Jack Straw's newly published memoirs include an account of how Harrison once settled an argument with him with a brutal testicular squeeze. The future Lord Chancellor was reduced to teary-eyed agreement in moments. "What was that for…?" he is said to have squeaked. "Nowt," came the answer. "Think what I'd do if you crossed me."

I interviewed Walter in 2004 for a programme about the fall of the Callaghan government, which he did so much to postpone. Even in slightly frail old age, he was an intimidating figure and he dominated the interview. I wanted to talk to him because, as deputy chief whip, he was the "floor manager" who had to deliver a majority for vote after vote; and his duel with his equally wily Conservative opposite number, the future Speaker, Bernard "Jack" Weatherill, was a classic encounter. But I learned rather more than I expected…

Harrison ran one of the most effective whipping operations in parliamentary history, conjuring majorities out of thin air week in, week out. Famously, he provided disguises so that Labour MPs could vote twice in a division, after the Conservatives called an unexpected vote - in breach, he thought, of an agreed deal. He registered the only half-vote recorded in Hansard, having jammed his foot in the lobby door, just as it was about to close, after being delayed because he was stuck in a lift. After a dispute with the parliamentary authorities, he was ruled to have been half in the lobby, and so a demi-vote was registered, and the day was saved for the government again.

His attention to detail in securing votes, based on a stream of detailed intelligence on the activities of every MP, was famous. Juicy foreign trips would be found to lure MPs away, and reduce the opposition vote at key moments - one Conservative with a deep interest in naval matters found himself in mid-Atlantic observing a Nato exercise during a crucial division.

Relays of Labour whips and ministers would be detailed to drink with independent Irish nationalist Frank McGuire, to keep him happy on his rare visits to Westminster, with replacements arriving as each slumped under the whips office table.

The sick and even the dying would be stretchered into the Palace of Westminster to register their votes. One, Sir Alfred "Doc" Broughton, was dying and could only be summoned in the most extreme circumstances - and Weatherill had spies from his local Conservative Association watching his home so that he could be forewarned if Labour decided to call on the "Doc" to vote. Harrison turfed cabinet ministers out of their rooms so that he would have somewhere to rest, and closed the ministerial toilets so that Lady Broughton could use them.

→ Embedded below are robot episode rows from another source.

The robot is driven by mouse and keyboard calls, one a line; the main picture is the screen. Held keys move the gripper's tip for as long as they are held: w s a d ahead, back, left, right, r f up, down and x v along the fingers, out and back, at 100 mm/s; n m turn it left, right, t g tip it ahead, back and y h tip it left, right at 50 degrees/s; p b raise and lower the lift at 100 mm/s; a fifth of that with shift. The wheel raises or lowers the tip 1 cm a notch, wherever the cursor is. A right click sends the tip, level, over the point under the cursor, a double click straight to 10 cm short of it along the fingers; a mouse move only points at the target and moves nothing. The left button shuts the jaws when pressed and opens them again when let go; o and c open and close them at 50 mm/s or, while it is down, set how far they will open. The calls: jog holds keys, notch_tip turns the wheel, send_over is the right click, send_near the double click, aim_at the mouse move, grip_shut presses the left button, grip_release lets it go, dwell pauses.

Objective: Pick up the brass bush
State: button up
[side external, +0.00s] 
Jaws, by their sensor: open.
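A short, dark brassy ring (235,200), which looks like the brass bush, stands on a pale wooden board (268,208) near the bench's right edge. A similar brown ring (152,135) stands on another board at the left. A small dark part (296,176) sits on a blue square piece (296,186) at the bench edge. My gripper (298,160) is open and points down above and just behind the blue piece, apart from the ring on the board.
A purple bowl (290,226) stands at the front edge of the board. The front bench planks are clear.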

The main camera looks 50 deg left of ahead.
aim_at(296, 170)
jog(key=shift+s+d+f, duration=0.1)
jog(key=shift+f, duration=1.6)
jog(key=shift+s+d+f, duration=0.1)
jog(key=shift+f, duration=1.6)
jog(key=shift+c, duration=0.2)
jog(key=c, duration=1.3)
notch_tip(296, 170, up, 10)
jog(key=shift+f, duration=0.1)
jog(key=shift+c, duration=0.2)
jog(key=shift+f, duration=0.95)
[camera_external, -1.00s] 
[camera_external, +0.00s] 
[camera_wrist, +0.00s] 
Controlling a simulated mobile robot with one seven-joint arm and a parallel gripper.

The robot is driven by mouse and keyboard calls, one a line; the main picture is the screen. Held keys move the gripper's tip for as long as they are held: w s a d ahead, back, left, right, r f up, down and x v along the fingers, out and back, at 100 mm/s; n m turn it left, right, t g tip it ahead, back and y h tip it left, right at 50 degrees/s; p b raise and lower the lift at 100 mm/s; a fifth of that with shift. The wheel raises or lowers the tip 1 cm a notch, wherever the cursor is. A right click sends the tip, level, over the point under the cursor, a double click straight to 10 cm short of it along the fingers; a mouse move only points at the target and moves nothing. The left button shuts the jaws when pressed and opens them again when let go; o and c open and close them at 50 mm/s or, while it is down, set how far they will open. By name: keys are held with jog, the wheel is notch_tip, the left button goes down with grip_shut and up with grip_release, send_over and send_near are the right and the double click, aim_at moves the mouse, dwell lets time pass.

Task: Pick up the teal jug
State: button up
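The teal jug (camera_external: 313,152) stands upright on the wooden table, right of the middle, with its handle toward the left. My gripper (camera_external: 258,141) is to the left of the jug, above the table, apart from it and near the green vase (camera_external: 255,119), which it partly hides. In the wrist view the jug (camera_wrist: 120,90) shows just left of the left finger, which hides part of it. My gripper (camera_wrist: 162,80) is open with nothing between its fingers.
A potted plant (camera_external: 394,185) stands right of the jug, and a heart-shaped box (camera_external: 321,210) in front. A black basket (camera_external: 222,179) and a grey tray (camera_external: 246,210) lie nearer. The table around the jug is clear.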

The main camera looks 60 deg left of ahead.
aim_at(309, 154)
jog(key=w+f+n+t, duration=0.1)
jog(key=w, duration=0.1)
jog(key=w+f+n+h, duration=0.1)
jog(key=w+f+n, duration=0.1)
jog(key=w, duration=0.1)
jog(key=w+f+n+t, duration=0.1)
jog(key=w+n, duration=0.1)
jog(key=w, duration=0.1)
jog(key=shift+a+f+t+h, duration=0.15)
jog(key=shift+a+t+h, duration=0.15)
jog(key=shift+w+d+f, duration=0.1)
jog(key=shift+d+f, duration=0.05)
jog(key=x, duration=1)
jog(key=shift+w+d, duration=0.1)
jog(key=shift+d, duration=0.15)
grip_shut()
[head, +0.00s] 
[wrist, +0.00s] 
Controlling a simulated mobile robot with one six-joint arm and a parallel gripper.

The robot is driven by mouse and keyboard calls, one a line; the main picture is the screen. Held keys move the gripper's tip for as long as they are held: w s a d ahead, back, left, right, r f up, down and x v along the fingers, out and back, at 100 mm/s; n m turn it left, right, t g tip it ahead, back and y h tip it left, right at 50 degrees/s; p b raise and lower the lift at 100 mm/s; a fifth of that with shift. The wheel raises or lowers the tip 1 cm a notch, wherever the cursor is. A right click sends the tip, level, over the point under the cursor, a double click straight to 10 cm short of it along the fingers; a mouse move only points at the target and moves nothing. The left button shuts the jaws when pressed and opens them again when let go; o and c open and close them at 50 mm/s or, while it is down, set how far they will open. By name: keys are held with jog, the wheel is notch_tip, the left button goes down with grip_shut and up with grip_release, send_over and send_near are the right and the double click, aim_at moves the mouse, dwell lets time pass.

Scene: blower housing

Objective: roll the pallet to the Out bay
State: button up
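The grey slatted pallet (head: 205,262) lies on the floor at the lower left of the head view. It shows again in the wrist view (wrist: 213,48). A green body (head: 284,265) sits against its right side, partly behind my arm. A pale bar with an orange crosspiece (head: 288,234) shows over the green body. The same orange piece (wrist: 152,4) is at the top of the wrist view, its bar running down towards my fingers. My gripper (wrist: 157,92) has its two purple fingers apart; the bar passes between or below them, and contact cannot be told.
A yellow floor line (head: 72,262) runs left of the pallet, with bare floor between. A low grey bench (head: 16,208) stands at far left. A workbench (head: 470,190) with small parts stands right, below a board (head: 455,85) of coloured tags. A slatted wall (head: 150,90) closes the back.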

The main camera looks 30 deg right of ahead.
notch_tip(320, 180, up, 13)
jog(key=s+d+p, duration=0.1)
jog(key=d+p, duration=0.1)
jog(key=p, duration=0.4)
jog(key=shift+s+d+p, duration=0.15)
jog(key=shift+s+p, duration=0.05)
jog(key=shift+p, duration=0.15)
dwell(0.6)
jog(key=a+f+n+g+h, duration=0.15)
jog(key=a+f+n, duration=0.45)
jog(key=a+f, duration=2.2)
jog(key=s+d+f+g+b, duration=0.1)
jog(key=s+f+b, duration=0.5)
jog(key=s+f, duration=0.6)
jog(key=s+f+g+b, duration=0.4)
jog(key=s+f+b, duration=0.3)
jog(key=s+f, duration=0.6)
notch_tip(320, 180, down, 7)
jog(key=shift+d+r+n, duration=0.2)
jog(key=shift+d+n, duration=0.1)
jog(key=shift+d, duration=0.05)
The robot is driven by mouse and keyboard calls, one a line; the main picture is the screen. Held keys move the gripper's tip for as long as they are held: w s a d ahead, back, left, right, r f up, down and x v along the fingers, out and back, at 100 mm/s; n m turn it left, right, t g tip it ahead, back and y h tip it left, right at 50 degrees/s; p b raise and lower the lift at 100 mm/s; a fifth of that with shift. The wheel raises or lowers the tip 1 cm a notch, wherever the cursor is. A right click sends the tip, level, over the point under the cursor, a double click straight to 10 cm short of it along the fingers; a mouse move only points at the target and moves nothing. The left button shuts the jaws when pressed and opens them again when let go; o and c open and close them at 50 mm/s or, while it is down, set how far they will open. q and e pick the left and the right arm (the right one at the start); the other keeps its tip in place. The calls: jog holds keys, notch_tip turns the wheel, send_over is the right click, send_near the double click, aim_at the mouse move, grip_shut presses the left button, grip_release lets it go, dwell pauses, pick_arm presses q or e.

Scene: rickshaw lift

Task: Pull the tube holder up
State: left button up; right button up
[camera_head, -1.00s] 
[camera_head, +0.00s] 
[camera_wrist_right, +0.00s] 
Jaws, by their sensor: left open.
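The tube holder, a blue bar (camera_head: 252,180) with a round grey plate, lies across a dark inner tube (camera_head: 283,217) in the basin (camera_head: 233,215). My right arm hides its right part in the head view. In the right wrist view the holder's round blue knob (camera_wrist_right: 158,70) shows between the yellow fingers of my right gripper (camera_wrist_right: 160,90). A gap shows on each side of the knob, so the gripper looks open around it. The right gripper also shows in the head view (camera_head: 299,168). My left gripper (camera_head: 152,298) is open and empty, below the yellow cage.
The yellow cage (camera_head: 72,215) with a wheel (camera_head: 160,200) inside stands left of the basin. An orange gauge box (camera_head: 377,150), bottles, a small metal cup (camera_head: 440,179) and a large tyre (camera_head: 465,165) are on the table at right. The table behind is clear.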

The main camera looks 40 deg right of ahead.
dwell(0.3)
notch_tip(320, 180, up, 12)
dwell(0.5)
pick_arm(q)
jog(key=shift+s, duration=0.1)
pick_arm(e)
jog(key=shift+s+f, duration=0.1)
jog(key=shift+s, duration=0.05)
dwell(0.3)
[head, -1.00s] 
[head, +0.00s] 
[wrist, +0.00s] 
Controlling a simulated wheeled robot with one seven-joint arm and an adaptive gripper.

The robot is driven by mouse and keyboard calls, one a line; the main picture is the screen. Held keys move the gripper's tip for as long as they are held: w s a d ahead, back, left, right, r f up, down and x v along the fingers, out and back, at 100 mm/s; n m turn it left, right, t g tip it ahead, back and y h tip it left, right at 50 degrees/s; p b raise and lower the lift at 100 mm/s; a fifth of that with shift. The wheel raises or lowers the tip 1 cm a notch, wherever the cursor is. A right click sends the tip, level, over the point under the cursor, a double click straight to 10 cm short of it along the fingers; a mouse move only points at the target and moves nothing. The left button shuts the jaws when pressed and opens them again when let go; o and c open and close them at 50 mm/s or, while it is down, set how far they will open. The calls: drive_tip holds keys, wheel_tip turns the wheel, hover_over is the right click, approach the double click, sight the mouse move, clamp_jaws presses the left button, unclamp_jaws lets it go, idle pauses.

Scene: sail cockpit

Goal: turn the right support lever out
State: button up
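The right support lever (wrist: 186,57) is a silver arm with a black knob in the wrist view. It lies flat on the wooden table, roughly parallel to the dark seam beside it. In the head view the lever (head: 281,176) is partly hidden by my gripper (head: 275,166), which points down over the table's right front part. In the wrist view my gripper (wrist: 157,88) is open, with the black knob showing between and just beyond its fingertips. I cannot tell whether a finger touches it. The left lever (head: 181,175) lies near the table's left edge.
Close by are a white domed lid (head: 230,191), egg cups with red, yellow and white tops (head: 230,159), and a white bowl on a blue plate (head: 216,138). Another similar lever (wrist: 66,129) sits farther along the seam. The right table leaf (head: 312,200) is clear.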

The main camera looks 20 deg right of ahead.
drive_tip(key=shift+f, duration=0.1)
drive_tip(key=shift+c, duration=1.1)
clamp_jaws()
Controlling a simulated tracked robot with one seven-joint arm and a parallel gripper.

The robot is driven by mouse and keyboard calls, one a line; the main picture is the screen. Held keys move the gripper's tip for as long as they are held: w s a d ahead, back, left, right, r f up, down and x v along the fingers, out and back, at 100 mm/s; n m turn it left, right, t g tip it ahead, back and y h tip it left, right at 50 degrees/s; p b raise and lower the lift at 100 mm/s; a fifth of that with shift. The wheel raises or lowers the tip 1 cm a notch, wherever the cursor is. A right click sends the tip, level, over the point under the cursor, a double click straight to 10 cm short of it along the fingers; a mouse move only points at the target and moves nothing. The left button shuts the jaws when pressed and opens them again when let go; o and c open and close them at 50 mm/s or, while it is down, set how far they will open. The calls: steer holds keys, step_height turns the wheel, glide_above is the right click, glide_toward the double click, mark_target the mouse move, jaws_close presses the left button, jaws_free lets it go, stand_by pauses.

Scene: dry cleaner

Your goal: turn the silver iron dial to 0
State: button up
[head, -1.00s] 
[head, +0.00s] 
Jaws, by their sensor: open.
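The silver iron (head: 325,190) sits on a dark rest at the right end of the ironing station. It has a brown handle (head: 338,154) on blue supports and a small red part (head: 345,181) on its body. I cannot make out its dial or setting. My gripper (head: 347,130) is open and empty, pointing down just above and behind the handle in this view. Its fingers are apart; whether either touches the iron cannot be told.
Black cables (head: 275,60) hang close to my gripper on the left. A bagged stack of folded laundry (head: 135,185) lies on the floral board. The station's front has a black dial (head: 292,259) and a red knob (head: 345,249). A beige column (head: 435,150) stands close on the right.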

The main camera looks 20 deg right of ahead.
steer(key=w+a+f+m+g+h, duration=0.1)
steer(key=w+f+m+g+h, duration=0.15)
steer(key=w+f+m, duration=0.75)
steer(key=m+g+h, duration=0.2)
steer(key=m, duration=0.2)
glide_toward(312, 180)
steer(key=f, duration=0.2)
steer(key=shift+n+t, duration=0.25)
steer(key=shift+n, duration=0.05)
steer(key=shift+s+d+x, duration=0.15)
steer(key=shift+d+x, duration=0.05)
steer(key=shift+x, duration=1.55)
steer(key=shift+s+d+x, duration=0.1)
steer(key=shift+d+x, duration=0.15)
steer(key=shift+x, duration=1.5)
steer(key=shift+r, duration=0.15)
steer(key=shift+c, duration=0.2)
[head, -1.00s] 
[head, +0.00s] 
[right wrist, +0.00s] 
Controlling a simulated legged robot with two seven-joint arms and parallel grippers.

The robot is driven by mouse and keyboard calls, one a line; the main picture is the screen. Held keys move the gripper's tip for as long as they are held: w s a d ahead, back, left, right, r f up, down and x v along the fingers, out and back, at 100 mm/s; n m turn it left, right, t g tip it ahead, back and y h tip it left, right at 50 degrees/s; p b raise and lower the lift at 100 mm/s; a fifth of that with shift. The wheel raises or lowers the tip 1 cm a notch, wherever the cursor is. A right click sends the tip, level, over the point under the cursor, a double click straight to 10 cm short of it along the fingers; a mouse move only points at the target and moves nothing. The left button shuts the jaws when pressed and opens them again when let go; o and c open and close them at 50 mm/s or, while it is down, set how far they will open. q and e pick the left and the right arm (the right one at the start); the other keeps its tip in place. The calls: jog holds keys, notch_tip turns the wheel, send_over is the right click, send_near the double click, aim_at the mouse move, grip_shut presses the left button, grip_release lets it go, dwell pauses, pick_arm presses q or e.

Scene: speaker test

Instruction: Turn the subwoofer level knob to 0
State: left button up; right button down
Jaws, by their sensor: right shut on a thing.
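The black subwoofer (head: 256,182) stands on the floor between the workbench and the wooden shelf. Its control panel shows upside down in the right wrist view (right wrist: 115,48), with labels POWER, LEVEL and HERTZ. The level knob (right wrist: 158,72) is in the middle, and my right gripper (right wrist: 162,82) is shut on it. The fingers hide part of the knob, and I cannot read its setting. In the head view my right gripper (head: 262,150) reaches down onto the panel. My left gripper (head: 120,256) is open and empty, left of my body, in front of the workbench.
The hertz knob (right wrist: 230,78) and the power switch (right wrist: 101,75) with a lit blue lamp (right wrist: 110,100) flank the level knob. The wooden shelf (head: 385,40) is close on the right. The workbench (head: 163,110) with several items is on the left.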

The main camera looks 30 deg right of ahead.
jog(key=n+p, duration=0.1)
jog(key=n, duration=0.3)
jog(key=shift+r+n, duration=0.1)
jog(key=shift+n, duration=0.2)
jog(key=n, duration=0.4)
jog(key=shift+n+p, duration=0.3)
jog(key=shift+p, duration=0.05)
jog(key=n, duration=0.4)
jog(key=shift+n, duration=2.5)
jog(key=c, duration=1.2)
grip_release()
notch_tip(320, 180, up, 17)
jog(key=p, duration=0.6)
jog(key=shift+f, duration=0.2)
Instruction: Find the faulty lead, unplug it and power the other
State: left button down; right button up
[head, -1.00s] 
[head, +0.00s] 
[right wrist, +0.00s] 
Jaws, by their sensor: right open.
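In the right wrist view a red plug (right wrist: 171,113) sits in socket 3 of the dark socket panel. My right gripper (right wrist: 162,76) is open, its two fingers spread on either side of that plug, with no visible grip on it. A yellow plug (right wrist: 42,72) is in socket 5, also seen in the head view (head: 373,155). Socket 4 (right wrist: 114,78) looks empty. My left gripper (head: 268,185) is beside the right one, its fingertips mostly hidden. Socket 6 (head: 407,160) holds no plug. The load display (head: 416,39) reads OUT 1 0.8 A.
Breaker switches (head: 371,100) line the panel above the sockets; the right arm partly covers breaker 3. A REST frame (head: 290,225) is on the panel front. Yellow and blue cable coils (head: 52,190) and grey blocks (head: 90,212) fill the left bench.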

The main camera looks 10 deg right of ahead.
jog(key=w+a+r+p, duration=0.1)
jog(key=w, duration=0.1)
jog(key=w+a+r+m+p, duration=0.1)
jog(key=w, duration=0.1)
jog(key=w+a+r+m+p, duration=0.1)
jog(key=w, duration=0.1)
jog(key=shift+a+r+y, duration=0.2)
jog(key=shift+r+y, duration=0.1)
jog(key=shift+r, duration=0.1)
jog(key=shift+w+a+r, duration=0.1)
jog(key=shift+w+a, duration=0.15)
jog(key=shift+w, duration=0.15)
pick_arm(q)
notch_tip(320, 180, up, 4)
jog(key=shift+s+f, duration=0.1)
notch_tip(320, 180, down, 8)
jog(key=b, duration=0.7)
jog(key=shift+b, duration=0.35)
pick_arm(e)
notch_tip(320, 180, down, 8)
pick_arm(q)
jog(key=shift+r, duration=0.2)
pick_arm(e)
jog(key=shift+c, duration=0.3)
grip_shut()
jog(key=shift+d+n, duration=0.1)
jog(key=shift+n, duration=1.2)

But, in the end, not even Harrison and his team could keep a crumbling government and party in power. And in that 2004 interview, Harrison described how he decided not to hold Weatherill to an agreement to "pair" sick MPs, and stand aside from the confidence vote, because Broughton was unable to vote - had he insisted, Weatherill would have complied, and the vote, which was eventually lost by one, would have been tied.

The government would have survived, but his opposite number would have been finished, and that seemed too high a price to pay, to sustain a tottering government for another few days or weeks…. This story appeared in a Radio 4 Special, Whips Honour, and provoked some irritation from Lord Hattersley, a member of the Callaghan Cabinet. Harrison, though, remained unrepentant - it was an extraordinary example of the relationship between whips.

The funeral is next Friday. Expect an impressive turnout of whips and grandees.